After I unpacked how comphet had affected me, it was painfully clear I’d spent years confusing my desire to be wanted by men with sexual attraction, which means dating a man again hasn’t been a consideration for me since.
But for many women, coming out doesn’t necessarily mean factoring men out of their sexuality. “Queer” is becoming a more common label as a term that encompasses a range of sexual identities under the LGBTQ+ umbrella.
When Chrishell Stause revealed her relationship with G Flip in 2022 during a reunion episode of Selling Sunset, the Netflix reality show she stars in, she hinted at the term, explaining gender didn’t factor into her attractions.
“I heard people talk about these things and they’re like, ‘I knew from a young age.’ That’s not me. I’m just, I’m very open to good energy,” said Stause.
In fact, none of the high profile women who’ve revealed their queer romances in the last year have publicly labelled themselves, so it’s impossible to say whether men still factor into their sexuality, but what’s clear is, the old joke, “Treat your girlfriend right or a lesbian will” holds water – gay women are outperforming men sexually, emotionally and relationally.
A study that included over 52,000 sexually active adults confirmed lesbians give women far more orgasms than straight men do. It also found no other group of people has less orgasmic sex than women who sleep with men.

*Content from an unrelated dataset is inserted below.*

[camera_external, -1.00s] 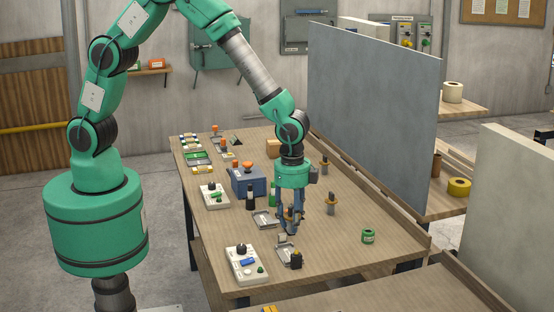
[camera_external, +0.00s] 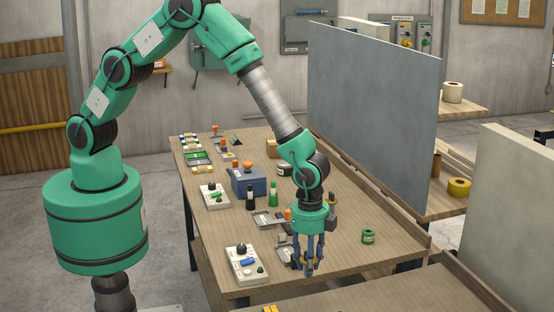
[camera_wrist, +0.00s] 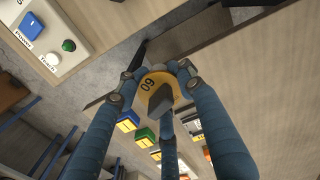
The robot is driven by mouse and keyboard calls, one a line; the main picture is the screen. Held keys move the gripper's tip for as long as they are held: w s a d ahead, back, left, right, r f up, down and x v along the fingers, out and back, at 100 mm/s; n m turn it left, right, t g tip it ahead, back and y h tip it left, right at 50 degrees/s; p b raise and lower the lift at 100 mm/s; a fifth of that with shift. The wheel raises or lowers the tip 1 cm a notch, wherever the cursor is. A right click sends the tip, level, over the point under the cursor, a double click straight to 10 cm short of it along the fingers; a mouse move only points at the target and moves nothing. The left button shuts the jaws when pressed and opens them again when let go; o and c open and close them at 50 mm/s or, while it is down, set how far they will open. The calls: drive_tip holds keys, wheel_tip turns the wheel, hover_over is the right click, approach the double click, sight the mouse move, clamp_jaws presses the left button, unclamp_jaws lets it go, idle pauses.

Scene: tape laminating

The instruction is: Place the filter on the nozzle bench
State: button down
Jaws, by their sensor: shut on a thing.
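My gripper (camera_external: 308,268), with blue fingers, is low over the near end of the wooden table. It is shut on a piece with a yellow numbered disc and a grey block on it; I take this to be the filter (camera_wrist: 161,96). The disc sits between the fingertips (camera_wrist: 155,76) in the wrist view. In the external view the fingers mostly hide it. I cannot tell whether it touches anything below. I cannot tell which surface is the nozzle bench; a second wooden bench top (camera_external: 390,293) lies in the foreground.
A white button panel (camera_external: 246,264) stands left of my gripper; the wrist view shows its blue and green buttons (camera_wrist: 68,45). A green cup-like item (camera_external: 368,236) stands to the right. A blue box (camera_external: 248,183) and bottles are farther back. A grey partition (camera_external: 372,130) borders the table.

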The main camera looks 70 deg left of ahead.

And a report published in the Journal Of Lesbian Studies shows gay women divide household labour equally, while women in heterosexual relationships routinely take on the lion’s share (a Pew Research Centre study found this is true even when they out-earn their male partners).
Being queer isn’t a consequence of being mistreated by men or a trend, but for women who are discovering they’re attracted to multiple genders, opting out of dating men is a deliberate choice made to honor their sexual and emotional needs. Because, truly, anything a man can do, a queer woman can do better.
I think G Flip put it best when they sung, “I understand, ‘cause I get you emotionally … I know how you think, and what you like, and what your body needs … I’m not what you planned, but I’ll be your man”.